For a long time, academic computer scientists would snicker when you even uttered the words “artificial intelligence.” That’s been changing quickly over the last few years and now investors are also taking this space more seriously. Nara, an artificial intelligence company that is probably best known for its Nara.me personalization platform, today announced that it has raised another $6 million in a Series A-2 round. Its existing investors participated in this round, as well as a number of new investors, including .406 Ventures. This brings the company’s total funding to $13 million.

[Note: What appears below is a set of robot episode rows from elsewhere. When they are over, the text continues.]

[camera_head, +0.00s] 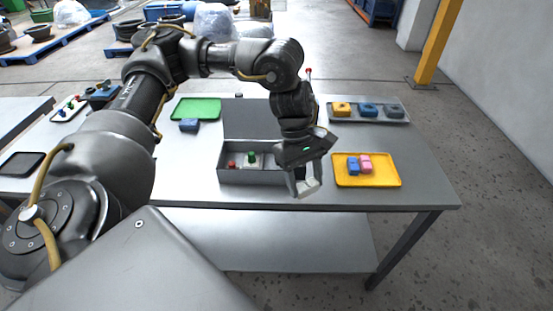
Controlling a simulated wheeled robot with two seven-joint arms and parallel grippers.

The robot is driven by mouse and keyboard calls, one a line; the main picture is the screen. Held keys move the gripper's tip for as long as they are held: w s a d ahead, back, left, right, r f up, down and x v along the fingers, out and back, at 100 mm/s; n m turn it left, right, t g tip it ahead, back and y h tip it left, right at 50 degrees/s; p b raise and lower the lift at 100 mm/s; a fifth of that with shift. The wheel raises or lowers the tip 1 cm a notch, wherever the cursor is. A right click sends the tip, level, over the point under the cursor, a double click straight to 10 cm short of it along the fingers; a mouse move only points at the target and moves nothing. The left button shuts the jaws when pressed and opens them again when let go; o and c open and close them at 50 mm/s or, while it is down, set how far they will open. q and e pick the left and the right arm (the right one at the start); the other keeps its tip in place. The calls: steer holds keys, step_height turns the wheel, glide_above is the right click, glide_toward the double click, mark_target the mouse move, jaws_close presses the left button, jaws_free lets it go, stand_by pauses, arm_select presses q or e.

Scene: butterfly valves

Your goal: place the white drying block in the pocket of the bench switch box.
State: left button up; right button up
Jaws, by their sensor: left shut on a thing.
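The bench switch box (230,176) is a grey open box near the front edge of the bench. Inside it I see a red part (232,164) and a green knob (251,156) on a pale base; a dark panel stands or lies behind it. My left gripper (304,178) points down at the box's right end and is shut on the white drying block (309,188). The block hangs just right of the box in the picture, over the bench's front edge. My gripper and wrist hide the box's right part, so its pocket is not clear to see. My right gripper is out of view.
On the bench (420,185) a yellow tray (382,180) with blue and pink blocks lies to the right. Behind it is a grey tray (384,120) with several parts. A green tray (197,106) and a blue block (189,126) are at left. The bench's right end is clear.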

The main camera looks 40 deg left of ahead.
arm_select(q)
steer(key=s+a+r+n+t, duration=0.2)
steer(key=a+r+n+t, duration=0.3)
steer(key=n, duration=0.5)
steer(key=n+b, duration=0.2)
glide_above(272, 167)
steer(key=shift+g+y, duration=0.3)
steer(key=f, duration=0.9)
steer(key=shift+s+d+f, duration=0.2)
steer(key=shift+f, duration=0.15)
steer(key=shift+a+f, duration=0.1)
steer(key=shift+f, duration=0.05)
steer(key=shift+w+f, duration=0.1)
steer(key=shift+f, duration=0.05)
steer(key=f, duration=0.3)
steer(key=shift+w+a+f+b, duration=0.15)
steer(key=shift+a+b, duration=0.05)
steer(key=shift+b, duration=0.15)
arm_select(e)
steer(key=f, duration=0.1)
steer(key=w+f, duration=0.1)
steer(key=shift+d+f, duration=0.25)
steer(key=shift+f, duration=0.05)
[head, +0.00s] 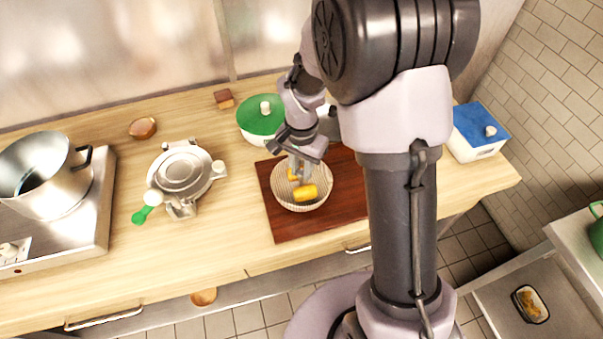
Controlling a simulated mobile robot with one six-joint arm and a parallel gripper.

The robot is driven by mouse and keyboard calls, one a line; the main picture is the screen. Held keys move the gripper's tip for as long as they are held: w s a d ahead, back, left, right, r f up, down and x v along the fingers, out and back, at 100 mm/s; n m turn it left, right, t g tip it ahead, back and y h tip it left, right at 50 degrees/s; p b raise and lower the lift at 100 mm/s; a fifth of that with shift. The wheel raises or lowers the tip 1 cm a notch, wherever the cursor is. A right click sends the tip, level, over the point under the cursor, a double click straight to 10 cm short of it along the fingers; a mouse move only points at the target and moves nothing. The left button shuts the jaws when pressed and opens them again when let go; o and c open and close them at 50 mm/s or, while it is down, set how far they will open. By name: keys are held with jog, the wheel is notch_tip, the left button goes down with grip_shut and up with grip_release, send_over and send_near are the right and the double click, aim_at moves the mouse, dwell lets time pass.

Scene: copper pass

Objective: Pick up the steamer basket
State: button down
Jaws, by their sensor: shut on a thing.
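The steamer basket (319,201) is a round, pale, ribbed bowl shape at the centre of the head view, over a dark red-brown board (285,227). Yellow pieces (305,192) lie in it, one larger at the front and part of another beside my fingers. My gripper (298,176) comes down from above at the basket's back part and is shut on the basket. The fingers and wrist hide its back rim and the exact grip. I cannot tell whether the basket touches the board or is slightly above it.
A green-lidded pot (258,122) stands just behind the board. A large pot (42,177) sits on the stove far left. A blue-lidded box (478,134) is right. Bare counter lies front left.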

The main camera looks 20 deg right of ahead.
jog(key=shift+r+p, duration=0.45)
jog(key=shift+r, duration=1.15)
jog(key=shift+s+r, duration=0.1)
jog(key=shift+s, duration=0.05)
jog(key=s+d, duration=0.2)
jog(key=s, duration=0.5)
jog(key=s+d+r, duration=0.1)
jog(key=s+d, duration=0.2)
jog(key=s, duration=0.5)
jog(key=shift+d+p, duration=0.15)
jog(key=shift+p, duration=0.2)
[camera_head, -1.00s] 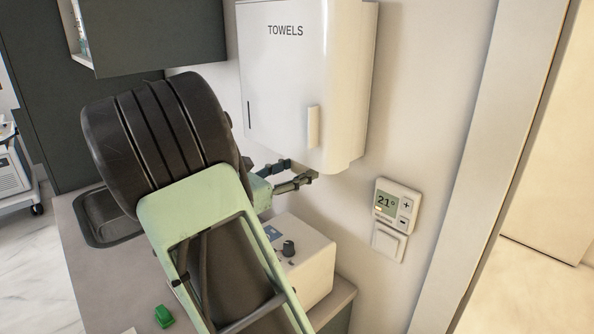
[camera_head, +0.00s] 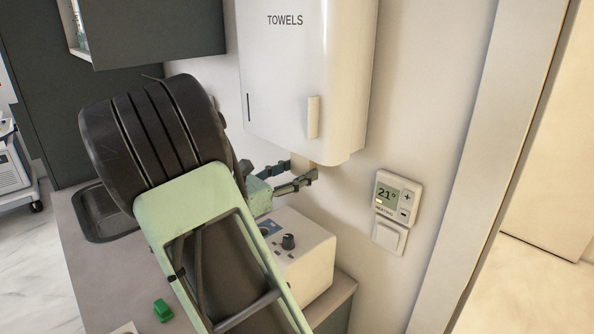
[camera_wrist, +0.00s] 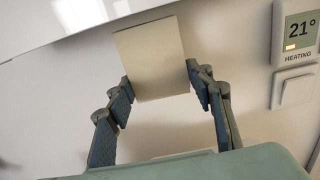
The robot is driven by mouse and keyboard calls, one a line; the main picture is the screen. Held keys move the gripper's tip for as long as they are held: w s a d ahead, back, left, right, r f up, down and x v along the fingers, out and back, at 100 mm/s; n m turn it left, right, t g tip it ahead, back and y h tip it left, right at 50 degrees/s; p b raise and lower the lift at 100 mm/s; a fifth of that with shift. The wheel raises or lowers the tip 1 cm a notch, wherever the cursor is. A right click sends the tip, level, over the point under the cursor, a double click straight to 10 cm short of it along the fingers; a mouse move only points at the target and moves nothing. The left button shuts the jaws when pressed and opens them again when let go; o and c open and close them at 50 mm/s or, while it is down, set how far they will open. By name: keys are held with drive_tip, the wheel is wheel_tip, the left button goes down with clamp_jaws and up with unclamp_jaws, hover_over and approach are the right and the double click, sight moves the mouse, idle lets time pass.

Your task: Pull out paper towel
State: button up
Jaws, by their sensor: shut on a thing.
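A white wall dispenser marked TOWELS (camera_head: 280,75) hangs at the top middle in the head view. A beige paper towel (camera_wrist: 153,58) hangs below its white underside (camera_wrist: 60,22) in the wrist view. My gripper (camera_wrist: 158,83) is shut on the towel's side edges, one finger at each side. In the head view my gripper (camera_head: 300,174) is just below the dispenser, and a small piece of the towel (camera_head: 301,161) shows between its fingers. The towel's top end meets the dispenser's underside.
A thermostat (camera_head: 398,196) with a switch below it is on the wall to the right. A white box with a knob (camera_head: 305,262) stands on the counter (camera_head: 95,270) below my gripper. A sink (camera_head: 100,212) and a green object (camera_head: 163,310) are at left.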

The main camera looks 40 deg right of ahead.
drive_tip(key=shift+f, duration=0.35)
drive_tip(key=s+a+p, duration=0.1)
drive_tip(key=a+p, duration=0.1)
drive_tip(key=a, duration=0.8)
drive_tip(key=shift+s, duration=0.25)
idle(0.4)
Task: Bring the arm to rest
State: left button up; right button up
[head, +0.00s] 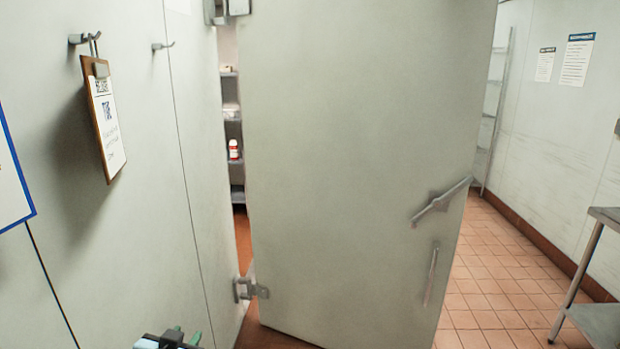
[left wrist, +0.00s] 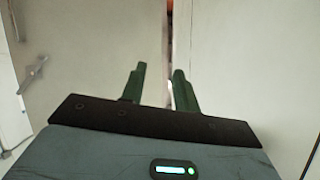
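My left gripper (head: 183,338) shows at the bottom edge of the head view, low in front of the wall, with only its tip part in the picture. In the left wrist view its two green fingers (left wrist: 158,88) stand apart with nothing between them. Beyond them are the pale door (left wrist: 95,45) and the wall, with a narrow gap between. My right gripper is in neither view.
A large grey door (head: 350,150) stands ajar, with a handle (head: 440,202) at its right side. Shelves (head: 231,115) show through the hinge-side gap. A clipboard (head: 108,125) hangs on the left wall. A metal table (head: 600,320) stands at right; the tiled floor (head: 500,290) before it is clear.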

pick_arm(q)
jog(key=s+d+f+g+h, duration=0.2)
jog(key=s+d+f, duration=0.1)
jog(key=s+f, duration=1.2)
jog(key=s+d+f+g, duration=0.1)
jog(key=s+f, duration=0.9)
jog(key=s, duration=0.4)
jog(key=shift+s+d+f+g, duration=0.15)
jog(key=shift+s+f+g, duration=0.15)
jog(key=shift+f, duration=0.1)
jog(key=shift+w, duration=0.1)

The company, which was founded in 2010 and launched its recommendation platform as an example for its technology two years ago, recently launched Naralogics.com, its platform-as-a-service for providing personalization on demand. Using the service, businesses can use their existing data — and any data source on the web — to provide recommendations, but also to give companies better insight into their users’ behavior and engagement. With this, online publishers and stores can show more relevant content, offers and recommendations to their users, for example, and email marketers can use it to personalize messages automatically.
As Nara’s recently appointed president Jana Eggers told me in an email earlier this week, the funding will go into expanding Nara’s capabilities. “Everyday we are working with customers and prospects on the problems they want our platform to solve,” she said. “What’s exciting is to see how well their needs map to what we can do today and how we can expand in the future.”
Nara.me will also continue to get updates as well, but as the company tells me, both Nara.me and the platform “get active development because Nara.me is built on the platform. Nara.me benefits from all the platform updates, and the platform benefits from our experience growing and differentiating Nara.me.”
In addition to making its latest funding round public, the company also today announced that Dr. Mriganka Sur, the Newton Professor of Neuroscience and Director of the Simons Center for the Social Brain at Massachusetts Institute of Technology, is joining the company’s advisory board.